TASK TO CARRY OUT -> Print the listing below exactly.

DATA SEGMENT ->
☆ ☆ ☆ ☆ ☆
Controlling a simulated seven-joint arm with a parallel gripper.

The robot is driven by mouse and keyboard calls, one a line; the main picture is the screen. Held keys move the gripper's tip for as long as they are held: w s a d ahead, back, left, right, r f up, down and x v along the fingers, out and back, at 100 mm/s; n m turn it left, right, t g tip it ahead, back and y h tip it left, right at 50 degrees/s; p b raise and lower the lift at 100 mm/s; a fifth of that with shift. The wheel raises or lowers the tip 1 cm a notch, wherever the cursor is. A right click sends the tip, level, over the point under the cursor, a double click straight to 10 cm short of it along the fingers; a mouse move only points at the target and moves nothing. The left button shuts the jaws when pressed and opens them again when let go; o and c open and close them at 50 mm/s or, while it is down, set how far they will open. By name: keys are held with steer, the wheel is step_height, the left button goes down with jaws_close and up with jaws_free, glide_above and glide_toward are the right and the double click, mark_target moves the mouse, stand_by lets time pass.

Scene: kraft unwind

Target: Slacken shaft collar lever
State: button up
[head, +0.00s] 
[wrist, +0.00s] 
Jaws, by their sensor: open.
☆ ☆ ☆ ☆ ☆
CORRECT RESPONSE ->
Controlling a simulated seven-joint arm with a parallel gripper.

The robot is driven by mouse and keyboard calls, one a line; the main picture is the screen. Held keys move the gripper's tip for as long as they are held: w s a d ahead, back, left, right, r f up, down and x v along the fingers, out and back, at 100 mm/s; n m turn it left, right, t g tip it ahead, back and y h tip it left, right at 50 degrees/s; p b raise and lower the lift at 100 mm/s; a fifth of that with shift. The wheel raises or lowers the tip 1 cm a notch, wherever the cursor is. A right click sends the tip, level, over the point under the cursor, a double click straight to 10 cm short of it along the fingers; a mouse move only points at the target and moves nothing. The left button shuts the jaws when pressed and opens them again when let go; o and c open and close them at 50 mm/s or, while it is down, set how far they will open. By name: keys are held with steer, the wheel is step_height, the left button goes down with jaws_close and up with jaws_free, glide_above and glide_toward are the right and the double click, mark_target moves the mouse, stand_by lets time pass.

Scene: kraft unwind

Target: Slacken shaft collar lever
State: button up
[head, +0.00s] 
[wrist, +0.00s] 
Jaws, by their sensor: open.

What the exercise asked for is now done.